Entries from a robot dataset
****
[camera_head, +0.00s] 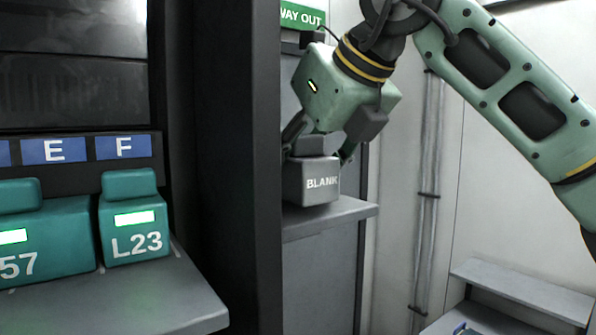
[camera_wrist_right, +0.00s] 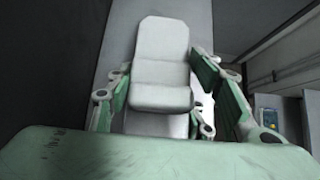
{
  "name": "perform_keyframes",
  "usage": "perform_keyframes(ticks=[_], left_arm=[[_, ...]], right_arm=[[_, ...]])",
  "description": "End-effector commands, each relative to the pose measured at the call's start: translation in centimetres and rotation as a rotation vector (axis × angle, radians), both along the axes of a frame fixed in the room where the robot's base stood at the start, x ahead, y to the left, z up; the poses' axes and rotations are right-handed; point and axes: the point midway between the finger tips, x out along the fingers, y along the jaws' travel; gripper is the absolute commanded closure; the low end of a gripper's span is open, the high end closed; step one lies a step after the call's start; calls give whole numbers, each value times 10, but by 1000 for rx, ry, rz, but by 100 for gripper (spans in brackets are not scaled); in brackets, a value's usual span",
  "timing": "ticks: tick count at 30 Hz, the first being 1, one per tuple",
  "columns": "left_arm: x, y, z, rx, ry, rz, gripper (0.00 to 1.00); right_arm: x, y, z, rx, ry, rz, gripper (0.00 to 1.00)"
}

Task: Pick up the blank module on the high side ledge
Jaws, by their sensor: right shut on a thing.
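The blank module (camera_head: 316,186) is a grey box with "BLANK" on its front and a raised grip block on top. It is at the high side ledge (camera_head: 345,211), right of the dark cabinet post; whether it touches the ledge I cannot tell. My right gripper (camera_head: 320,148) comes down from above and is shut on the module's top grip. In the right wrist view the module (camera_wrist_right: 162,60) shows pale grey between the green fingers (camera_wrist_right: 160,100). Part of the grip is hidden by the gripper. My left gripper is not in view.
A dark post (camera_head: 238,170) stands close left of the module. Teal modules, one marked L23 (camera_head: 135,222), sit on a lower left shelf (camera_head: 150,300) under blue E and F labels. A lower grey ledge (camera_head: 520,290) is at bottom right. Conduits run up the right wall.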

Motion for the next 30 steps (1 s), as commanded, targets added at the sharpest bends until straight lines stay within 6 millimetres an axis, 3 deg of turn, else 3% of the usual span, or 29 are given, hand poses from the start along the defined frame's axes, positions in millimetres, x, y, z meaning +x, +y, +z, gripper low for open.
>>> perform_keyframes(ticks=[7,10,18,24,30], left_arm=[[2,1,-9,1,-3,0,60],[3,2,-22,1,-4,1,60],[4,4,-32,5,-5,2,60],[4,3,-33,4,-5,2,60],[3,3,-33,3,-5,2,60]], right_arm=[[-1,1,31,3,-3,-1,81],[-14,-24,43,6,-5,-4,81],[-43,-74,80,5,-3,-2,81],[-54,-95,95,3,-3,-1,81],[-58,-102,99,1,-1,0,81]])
****
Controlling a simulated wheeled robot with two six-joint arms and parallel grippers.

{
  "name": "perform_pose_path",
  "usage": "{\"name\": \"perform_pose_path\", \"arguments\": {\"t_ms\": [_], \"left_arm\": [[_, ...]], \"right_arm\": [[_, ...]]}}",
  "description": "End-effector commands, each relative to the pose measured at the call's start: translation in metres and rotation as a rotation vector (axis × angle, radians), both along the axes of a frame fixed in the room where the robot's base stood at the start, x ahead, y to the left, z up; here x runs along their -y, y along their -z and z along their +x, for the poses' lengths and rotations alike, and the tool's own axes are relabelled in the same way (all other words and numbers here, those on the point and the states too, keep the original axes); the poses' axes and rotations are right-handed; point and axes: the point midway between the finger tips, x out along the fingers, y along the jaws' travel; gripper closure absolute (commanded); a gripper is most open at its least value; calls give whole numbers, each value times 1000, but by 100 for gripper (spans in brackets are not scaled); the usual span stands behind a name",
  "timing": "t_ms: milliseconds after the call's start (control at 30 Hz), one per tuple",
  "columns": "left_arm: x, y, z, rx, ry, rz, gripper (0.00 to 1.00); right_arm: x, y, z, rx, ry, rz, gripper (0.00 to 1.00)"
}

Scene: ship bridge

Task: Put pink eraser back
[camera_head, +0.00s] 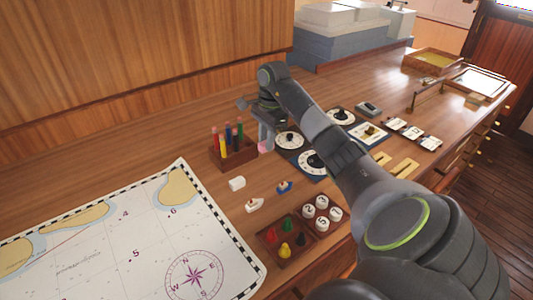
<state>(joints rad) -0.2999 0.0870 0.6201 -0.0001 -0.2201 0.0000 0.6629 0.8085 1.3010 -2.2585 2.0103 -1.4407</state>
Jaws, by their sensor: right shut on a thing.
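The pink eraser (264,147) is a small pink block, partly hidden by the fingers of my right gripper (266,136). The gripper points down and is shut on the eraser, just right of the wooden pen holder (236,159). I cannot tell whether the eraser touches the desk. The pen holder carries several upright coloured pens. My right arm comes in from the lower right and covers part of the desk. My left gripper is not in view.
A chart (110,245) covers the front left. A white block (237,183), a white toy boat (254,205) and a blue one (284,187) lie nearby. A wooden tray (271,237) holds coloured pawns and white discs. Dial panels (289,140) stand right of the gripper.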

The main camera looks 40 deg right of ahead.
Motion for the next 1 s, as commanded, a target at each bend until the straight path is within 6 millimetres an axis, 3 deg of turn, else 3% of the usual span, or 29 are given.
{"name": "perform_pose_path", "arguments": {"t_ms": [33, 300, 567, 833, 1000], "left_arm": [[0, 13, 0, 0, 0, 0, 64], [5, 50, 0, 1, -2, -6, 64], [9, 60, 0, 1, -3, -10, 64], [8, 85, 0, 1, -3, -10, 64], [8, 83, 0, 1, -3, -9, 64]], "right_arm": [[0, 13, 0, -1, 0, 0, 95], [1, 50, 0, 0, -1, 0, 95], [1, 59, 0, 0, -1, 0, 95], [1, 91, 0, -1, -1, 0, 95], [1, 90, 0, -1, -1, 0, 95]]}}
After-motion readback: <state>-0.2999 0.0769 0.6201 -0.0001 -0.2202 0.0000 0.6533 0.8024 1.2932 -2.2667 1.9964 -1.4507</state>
****
• [WRITTEN PROBLEM] What is the number of lines in the records above that include the word "value"? Reply with that number and nothing more.

• [REPLY] 2